For the entries below, how many lines include the word "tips"? Give the figure and nothing more.

---+---

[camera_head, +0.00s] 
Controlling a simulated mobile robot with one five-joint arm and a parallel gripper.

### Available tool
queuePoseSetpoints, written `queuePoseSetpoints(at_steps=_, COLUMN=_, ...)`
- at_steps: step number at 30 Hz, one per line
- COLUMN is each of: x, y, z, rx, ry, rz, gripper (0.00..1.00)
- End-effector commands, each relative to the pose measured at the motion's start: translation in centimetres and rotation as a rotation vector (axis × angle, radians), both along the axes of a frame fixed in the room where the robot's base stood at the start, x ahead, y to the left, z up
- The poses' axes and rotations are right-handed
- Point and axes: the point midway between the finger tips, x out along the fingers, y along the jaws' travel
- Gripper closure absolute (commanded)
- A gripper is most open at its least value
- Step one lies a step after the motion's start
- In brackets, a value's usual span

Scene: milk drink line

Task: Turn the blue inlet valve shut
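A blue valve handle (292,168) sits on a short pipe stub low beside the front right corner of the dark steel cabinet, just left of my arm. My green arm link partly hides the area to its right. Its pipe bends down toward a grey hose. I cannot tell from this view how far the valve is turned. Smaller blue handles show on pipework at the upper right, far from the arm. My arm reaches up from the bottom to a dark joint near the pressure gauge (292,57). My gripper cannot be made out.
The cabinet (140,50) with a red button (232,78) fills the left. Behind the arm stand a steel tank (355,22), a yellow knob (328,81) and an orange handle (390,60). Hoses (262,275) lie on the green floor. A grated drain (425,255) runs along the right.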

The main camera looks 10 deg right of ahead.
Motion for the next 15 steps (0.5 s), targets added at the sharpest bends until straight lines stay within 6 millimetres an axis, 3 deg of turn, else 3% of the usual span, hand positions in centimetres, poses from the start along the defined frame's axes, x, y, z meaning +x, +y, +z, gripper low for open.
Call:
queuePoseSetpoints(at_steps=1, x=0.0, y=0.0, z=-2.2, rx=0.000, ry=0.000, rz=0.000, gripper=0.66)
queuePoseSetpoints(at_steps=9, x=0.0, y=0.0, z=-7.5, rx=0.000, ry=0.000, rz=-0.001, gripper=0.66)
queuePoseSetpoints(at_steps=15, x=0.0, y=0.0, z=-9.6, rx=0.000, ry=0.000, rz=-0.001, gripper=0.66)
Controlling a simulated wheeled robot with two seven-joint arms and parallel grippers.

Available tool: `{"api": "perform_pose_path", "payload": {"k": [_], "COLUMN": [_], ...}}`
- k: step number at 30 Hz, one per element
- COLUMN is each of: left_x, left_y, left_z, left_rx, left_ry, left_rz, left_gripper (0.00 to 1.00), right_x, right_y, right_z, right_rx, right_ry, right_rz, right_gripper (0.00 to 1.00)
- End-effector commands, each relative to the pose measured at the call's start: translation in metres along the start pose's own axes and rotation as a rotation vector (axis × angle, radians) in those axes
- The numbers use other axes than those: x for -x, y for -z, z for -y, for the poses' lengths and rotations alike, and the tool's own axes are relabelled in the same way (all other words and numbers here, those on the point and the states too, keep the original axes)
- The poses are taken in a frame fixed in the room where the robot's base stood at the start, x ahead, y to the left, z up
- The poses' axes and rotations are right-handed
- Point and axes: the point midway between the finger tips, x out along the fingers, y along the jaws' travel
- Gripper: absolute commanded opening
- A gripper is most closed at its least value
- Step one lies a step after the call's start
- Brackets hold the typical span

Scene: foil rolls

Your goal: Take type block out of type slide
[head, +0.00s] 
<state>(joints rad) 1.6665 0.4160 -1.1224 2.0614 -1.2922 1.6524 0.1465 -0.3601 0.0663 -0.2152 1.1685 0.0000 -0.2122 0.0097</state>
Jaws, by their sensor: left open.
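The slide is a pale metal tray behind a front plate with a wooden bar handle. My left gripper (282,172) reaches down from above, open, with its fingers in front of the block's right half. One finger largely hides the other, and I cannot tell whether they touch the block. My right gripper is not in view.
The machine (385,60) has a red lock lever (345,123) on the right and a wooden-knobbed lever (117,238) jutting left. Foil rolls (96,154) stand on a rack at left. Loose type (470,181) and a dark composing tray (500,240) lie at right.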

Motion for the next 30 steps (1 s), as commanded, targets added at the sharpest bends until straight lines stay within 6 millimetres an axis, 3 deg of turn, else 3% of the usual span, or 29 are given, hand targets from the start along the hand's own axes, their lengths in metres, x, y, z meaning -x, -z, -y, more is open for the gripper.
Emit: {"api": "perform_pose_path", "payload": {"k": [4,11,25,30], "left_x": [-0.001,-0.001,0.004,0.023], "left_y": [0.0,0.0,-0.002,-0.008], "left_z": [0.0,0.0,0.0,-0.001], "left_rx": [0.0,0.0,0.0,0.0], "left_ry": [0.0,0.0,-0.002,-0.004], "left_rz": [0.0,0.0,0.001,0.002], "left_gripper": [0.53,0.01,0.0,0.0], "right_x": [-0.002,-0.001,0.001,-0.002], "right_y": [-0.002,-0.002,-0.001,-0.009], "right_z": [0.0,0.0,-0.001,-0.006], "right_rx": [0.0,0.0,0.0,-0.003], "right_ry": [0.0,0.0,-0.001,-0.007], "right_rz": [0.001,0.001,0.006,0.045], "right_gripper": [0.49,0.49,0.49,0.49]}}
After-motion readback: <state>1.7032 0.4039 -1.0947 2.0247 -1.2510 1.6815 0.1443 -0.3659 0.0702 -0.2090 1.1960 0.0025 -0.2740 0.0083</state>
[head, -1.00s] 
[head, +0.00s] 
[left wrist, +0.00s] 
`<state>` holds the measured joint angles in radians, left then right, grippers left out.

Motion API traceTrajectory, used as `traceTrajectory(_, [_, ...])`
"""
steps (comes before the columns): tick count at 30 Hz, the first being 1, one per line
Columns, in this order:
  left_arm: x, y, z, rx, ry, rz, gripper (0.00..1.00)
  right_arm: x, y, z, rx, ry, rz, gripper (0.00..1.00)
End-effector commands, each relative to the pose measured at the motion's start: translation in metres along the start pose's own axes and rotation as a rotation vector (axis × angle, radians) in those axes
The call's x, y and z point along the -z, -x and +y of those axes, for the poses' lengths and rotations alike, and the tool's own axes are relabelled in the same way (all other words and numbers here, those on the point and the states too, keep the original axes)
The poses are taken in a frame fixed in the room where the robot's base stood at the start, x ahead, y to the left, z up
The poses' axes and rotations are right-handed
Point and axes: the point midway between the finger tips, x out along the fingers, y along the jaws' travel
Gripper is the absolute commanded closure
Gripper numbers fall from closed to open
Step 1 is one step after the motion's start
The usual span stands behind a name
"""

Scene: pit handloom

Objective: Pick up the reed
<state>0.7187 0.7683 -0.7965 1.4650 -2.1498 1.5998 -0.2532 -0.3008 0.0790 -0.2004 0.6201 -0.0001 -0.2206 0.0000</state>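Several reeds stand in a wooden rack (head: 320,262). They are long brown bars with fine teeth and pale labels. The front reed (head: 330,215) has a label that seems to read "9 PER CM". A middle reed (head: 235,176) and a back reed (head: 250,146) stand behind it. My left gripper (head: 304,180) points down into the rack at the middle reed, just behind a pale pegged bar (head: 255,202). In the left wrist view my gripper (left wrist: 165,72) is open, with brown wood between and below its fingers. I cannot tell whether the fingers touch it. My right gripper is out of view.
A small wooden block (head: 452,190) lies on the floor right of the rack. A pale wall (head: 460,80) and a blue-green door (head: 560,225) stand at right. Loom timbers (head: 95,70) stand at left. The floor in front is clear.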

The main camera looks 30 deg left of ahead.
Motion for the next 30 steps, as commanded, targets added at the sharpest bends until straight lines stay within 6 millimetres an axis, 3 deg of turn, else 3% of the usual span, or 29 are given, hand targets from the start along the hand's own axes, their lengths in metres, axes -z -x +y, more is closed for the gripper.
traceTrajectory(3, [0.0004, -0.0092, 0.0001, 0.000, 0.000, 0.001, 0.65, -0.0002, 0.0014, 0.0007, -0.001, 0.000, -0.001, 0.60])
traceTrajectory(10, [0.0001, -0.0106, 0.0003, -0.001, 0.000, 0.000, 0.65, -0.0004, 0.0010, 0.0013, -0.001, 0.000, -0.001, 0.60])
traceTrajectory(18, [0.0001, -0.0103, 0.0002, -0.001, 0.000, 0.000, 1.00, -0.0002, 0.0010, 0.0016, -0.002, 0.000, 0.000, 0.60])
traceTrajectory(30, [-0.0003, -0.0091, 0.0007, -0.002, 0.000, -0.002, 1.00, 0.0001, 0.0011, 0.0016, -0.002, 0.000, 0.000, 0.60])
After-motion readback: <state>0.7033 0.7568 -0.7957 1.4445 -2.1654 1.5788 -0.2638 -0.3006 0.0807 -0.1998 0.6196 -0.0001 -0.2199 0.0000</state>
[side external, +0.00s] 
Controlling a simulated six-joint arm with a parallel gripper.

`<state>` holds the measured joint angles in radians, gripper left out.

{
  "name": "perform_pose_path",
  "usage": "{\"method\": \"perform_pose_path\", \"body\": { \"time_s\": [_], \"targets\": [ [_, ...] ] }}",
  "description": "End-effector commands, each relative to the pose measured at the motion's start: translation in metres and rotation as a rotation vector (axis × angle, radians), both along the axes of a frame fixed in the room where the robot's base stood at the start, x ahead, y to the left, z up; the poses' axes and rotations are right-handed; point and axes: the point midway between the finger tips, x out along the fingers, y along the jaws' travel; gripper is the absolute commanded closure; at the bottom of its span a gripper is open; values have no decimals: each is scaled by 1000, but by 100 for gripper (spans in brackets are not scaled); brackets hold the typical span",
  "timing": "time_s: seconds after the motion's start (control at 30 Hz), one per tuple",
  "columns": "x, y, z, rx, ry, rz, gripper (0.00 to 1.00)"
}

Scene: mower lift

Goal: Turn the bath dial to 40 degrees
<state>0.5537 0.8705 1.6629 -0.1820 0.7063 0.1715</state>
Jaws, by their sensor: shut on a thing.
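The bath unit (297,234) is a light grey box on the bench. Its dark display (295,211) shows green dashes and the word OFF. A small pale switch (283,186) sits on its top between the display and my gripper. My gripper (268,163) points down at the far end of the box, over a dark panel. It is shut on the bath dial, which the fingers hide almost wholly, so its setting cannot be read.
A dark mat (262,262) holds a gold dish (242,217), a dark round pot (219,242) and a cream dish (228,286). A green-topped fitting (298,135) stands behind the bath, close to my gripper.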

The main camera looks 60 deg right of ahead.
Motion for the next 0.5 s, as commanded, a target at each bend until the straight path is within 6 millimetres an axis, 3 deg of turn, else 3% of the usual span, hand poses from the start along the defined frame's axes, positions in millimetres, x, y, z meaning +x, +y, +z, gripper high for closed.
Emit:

---+---

Result of this task:
4